▸ Set problem
Check each line of the data for "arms" and select those that have it.

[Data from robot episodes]
+++++

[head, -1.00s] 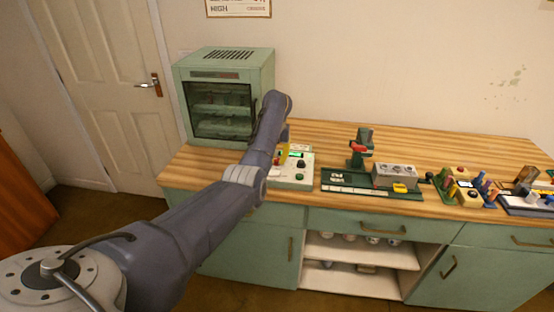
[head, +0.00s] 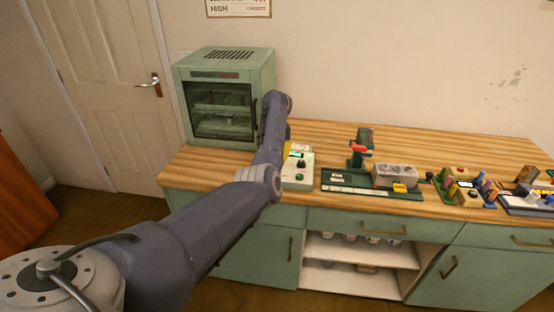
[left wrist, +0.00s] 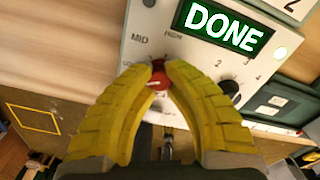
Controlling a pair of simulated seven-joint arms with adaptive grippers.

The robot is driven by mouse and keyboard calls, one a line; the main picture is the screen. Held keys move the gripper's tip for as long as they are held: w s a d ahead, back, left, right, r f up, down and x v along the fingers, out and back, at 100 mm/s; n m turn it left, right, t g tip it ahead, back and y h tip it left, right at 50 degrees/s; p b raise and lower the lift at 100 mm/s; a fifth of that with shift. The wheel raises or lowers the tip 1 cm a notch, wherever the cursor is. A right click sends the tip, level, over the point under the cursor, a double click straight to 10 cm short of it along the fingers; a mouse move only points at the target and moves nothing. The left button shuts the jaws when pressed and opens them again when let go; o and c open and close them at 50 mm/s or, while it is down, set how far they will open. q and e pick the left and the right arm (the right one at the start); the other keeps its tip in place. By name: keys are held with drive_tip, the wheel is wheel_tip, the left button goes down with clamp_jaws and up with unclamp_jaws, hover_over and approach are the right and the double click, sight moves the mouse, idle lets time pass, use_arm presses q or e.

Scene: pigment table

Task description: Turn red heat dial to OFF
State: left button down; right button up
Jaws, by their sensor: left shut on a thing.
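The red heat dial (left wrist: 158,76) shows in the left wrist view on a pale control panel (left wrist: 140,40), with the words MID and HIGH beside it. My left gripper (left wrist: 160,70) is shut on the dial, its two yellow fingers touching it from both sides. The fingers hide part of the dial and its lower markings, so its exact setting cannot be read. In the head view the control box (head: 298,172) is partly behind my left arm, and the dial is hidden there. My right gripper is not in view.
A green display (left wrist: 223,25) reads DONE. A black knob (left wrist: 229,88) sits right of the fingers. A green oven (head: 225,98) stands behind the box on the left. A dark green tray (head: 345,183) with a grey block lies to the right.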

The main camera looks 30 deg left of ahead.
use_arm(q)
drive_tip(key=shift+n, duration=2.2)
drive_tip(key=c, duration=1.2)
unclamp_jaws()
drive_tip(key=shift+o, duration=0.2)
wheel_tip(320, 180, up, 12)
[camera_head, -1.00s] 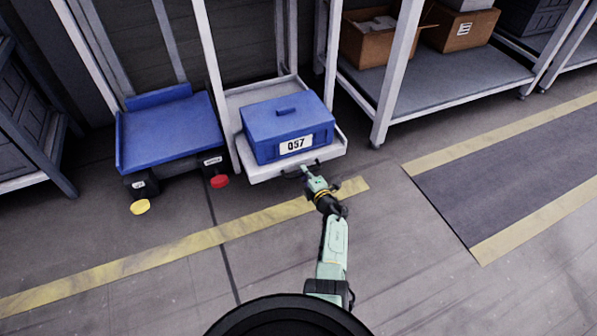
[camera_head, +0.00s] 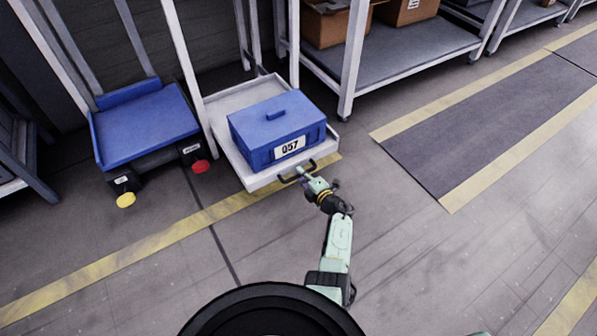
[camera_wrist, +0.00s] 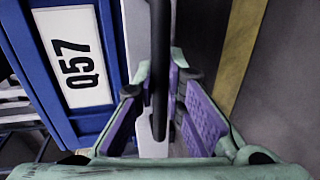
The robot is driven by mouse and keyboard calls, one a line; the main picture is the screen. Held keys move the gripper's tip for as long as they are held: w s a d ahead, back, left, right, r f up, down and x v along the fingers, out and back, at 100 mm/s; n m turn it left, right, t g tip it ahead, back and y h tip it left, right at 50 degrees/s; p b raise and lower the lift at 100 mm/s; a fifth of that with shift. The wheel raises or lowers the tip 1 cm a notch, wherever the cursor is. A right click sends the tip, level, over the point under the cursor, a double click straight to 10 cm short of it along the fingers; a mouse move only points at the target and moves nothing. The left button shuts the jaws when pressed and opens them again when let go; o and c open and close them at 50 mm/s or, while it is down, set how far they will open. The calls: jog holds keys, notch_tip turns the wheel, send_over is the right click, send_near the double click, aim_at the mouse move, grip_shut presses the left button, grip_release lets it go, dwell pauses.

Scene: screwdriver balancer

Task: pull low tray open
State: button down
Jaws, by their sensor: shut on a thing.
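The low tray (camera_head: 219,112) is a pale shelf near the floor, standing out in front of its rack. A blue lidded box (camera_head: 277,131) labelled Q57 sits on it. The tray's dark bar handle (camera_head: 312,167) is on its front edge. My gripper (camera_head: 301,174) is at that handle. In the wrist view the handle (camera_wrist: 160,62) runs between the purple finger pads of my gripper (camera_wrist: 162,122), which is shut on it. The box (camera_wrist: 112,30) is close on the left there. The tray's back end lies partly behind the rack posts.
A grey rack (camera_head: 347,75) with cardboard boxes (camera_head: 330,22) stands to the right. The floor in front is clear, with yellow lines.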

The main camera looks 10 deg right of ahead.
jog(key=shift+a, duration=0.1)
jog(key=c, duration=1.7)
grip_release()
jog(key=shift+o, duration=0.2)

+++++

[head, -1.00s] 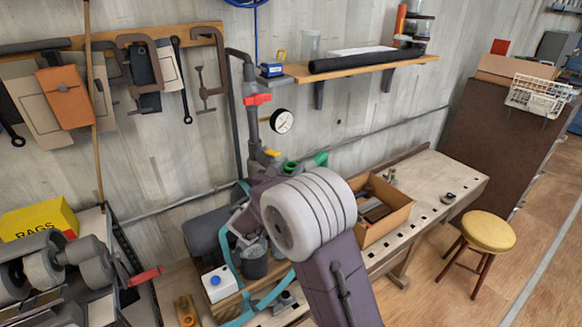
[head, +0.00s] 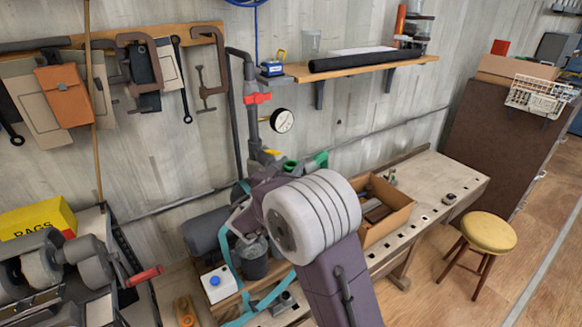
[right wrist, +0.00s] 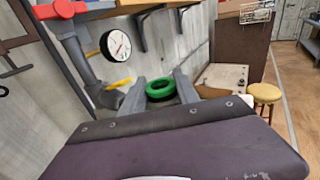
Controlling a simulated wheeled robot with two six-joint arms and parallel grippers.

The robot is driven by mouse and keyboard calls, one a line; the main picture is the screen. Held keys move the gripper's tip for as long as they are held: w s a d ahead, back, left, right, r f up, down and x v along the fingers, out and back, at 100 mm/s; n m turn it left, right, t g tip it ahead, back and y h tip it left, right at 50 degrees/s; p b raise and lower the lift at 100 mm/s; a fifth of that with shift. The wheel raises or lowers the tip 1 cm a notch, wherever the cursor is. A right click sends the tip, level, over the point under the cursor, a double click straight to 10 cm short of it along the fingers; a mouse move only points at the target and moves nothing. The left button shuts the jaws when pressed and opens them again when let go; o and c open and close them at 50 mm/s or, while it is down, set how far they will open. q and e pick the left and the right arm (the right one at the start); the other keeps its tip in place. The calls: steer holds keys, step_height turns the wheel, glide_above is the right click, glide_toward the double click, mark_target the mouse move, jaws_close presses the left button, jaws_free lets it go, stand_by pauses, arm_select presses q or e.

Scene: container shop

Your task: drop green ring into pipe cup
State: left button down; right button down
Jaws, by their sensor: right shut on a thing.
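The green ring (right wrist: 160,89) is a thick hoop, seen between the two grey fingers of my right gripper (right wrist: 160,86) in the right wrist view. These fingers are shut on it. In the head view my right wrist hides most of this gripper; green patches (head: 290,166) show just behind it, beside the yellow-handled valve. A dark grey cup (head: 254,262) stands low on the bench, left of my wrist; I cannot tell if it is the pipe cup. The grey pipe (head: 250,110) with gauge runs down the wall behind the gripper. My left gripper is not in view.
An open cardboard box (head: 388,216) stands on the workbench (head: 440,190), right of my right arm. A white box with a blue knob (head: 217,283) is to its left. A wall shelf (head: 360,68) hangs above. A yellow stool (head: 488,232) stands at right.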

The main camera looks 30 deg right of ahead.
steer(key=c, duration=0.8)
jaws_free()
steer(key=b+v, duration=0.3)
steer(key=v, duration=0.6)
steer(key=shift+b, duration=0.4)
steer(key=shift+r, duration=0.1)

+++++

▸ The answer
Controlling a pair of simulated seven-joint arms with adaptive grippers.
Controlling a simulated wheeled robot with two six-joint arms and parallel grippers.

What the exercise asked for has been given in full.